Work hard. Stay in school. Go to college. Earn your degree.
Those are the steps we laid out for young people, regardless of where they started out, to climb the economic ladder and achieve the American Dream.
That’s what we tell our kids, but have we been making false promises? Is their investment in higher education a down payment on a better life, or are they buying into a 21st-century Ponzi scheme?
A looming student loan crisis is derailing the dreams of Virginians.
Nationally, student loan debt now tops $1.3 trillion. That’s a big number, larger than credit card and auto loan debt. Virginia’s share is substantial. And that number is climbing.
The average Virginia college graduate leaves school more than $29,000 in debt. These eager young graduates should be entering the workforce brimming with energy and enthusiasm. Instead, they often feel two steps behind, burdened with significant debt and monthly payment obligations.
I spent a couple of days last month meeting with student borrowers around the state. Their stories were harrowing.
A student at George Mason University shared that her family is selling its home after taking out a home equity line of credit to finance her first year of school.

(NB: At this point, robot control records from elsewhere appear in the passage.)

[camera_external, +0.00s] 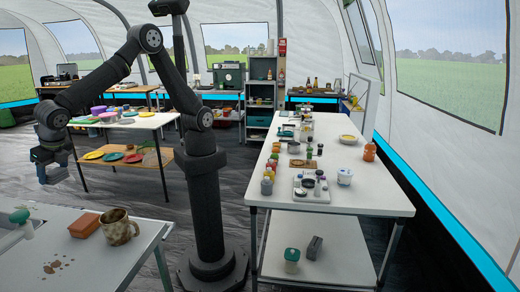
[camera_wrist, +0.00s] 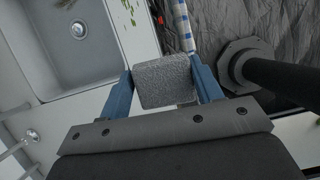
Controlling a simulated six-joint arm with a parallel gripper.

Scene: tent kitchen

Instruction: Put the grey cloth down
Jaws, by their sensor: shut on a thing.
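In the wrist view, the grey cloth (camera_wrist: 165,84) shows as a compact, rough-textured grey block. My gripper (camera_wrist: 161,72) is shut on it, with one blue finger against each side. In the external view, my gripper (camera_external: 53,172) hangs at the far left, fingers downward, near the front-left counter (camera_external: 95,270). The cloth is too small to tell apart from the fingers there. In the wrist view, the cloth appears over the edge of the light counter (camera_wrist: 124,42), beside the sink. I cannot tell its height above the surface.
A grey sink (camera_wrist: 62,45) with a drain lies left in the wrist view. A speckled mug (camera_external: 118,227), a brown block (camera_external: 84,225) and brown stains (camera_external: 57,266) are on the front-left counter. The counter's front part around the stains is mostly clear.

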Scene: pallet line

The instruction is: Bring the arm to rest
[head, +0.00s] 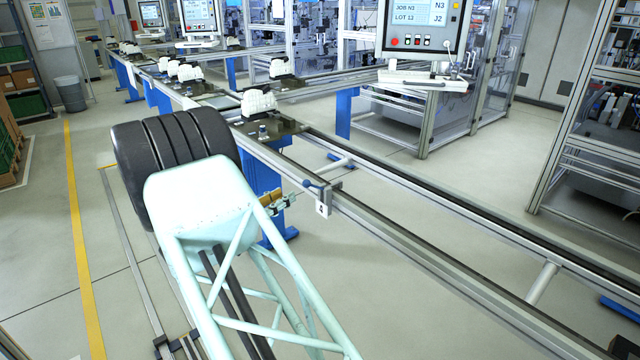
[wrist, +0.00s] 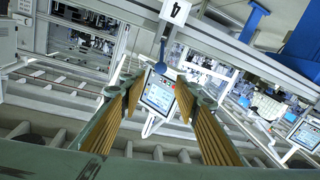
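My gripper (head: 273,203) shows in the head view just past my pale green arm, beside the near conveyor rail, and is partly hidden by the arm. In the wrist view my gripper (wrist: 159,84) has its two yellow-padded fingers spread apart.
The conveyor rail (head: 420,258) runs close along the right of my arm. A tag marked 4 (head: 322,209) hangs on it near my gripper. Pallets carry white castings (head: 258,103) farther up the line. A control panel (head: 422,25) stands behind. The floor at left, along the yellow line (head: 76,220), is clear.

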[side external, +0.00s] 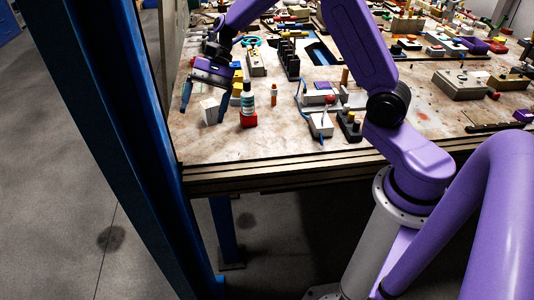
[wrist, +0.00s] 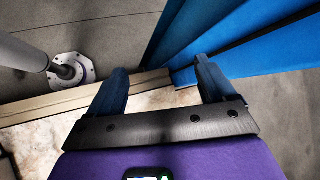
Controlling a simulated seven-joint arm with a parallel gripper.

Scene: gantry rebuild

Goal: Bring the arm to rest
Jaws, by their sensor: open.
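My gripper (side external: 204,106) is at the left end of the workbench, above its front left corner area, with blue fingers pointing down. Beyond the fingertips are the bench edge (wrist: 140,82) and the floor. My purple arm reaches over the bench from the right.
A bottle with a red base (side external: 248,105) stands right of my gripper. A blue post (side external: 130,130) rises at the bench's left edge. The bench's front left strip (side external: 240,145) is clear.

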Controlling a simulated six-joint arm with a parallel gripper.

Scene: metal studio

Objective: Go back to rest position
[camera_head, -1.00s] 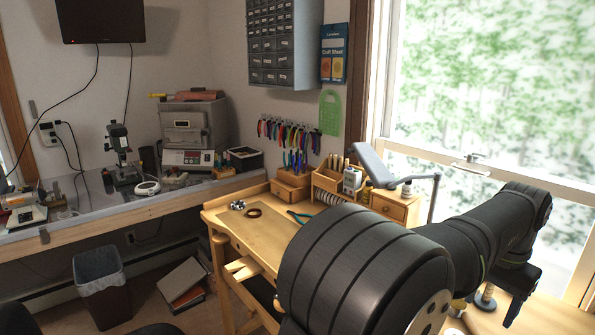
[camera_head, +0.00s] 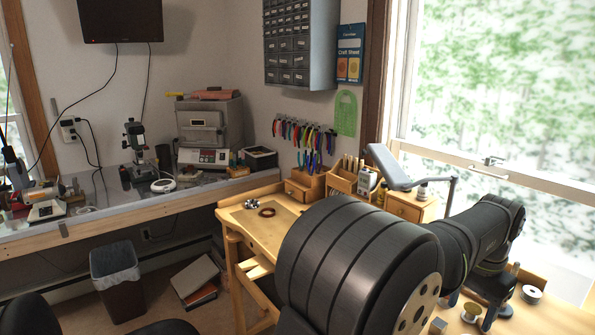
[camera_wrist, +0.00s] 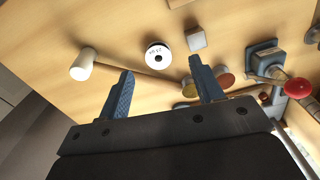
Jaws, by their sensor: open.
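My gripper (camera_wrist: 163,85) is open and empty in the wrist view, with its two blue fingers apart above the wooden bench top (camera_wrist: 120,25). A spool with a white labelled face (camera_wrist: 157,55) lies on the bench beyond the gap between the fingers. In the head view my gripper (camera_head: 472,308) is at the lower right, low over the bench, with small spools near it. My dark arm crosses the lower middle and right of that view and hides part of the bench.
The wrist view shows a white cylinder (camera_wrist: 85,64), a small grey block (camera_wrist: 196,39) and a red-knobbed tool (camera_wrist: 297,88). In the head view, wooden tool holders (camera_head: 304,185) and a lamp (camera_head: 392,168) stand behind my arm. A bin (camera_head: 117,280) stands on the floor.

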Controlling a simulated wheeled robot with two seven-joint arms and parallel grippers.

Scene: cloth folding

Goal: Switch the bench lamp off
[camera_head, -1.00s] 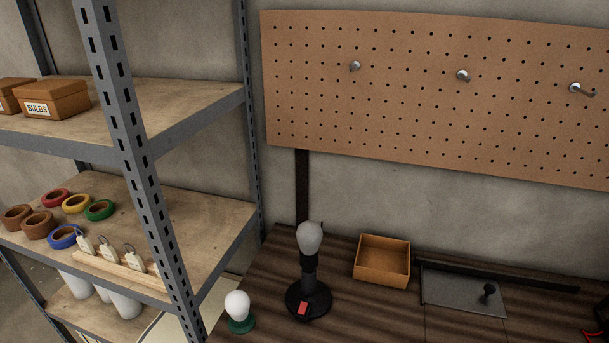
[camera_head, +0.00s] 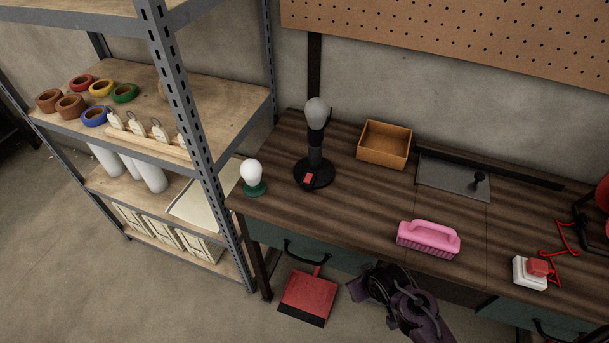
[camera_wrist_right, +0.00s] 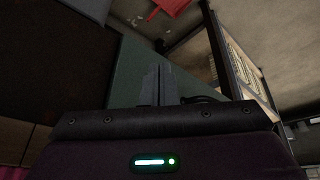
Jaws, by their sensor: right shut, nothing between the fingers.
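The bench lamp (camera_head: 315,150) stands upright toward the left of the dark wooden bench. It has a round black base, a black stem and a grey bulb (camera_head: 318,112) that shows no visible glow. A red switch (camera_head: 309,179) sits on the front of its base. My right gripper (camera_head: 357,287) is low, in front of the bench, below and to the right of the lamp and apart from it. In the right wrist view its fingers (camera_wrist_right: 158,84) are shut and empty near a green drawer front (camera_wrist_right: 129,75). My left gripper is not in view.
A white bulb in a green holder (camera_head: 254,188) stands left of the lamp. A cardboard box (camera_head: 385,145), pink brush (camera_head: 428,238) and white block with a red button (camera_head: 530,272) are on the bench. A red dustpan (camera_head: 308,293) lies on the floor. Shelving (camera_head: 190,130) stands left.

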She doesn’t know whether she’ll be able to afford to complete her education.
A woman who graduated 15 years ago still owes tens of thousands of dollars on her education and watched her balance grow during lean times when she’d been offered a “forbearance” — causing her original loan amount to double.
I also heard stories about the real costs of student debt for all of us: purchases and investments not made. One woman told us she and her husband would have had another child if they hadn’t been paying hundreds of dollars a month toward their student loan debt. Nearly half raised their hand when asked if they would buy a new or larger home if not for their student loan payments.
I am a real estate attorney. Many of these stories sounded eerily similar to the stories I heard from clients just before and during the real estate catastrophe of 2008 to 2010. Tales of loan products not properly explained, of negative amortization features not fully understood or appreciated and loans given out with little to no money due now and no plan for what to do when the real payment shock kicked in.
When the real estate bubble finally popped, it wasn’t just irresponsible borrowers and lenders who suffered. The economy is still emerging from what came to be known as the Great Recession.
Similarly, the economic impact of the looming student loan debt crisis isn’t limited to borrowers. The heavy debt burden is a drag on our communities. A study published last year estimated that every $250 per month in loan payments reduces a household’s home purchasing power by $44,000. Millennials with tens of thousands of dollars in student loan debt aren’t purchasing homes and cars; they’re struggling to make their monthly budgets.
Education shouldn’t be a risky investment, but it is for too many college graduates. On Capitol Hill, policymakers have proposed a number of potential solutions, but if we wait for Congress to act, we’ll grow old and gray before we see action.
Virginia can and should take steps to support borrowers struggling under heavy student loan debt loads and protect future borrowers. Virginia can begin by reestablishing the state Education Loan Authority and follow in the steps of Rhode Island and Connecticut by empowering the authority to refinance student loans. Virginia can also stand up for students and establish a student loan borrowers’ bill of rights to expand consumer protections and ensure borrowers have better access to information on lenders, servicers and repayment options.
If Virginia wants to maintain its status as a great place to do business and retain the best and brightest workforce, we have to ensure conversations about the rising cost of college include solutions. I look forward to working with my colleagues on both sides of the aisle to tackle the student loan debt crisis.
The writer, a Democrat, represents the 53rd District in Virginia’s House of Delegates.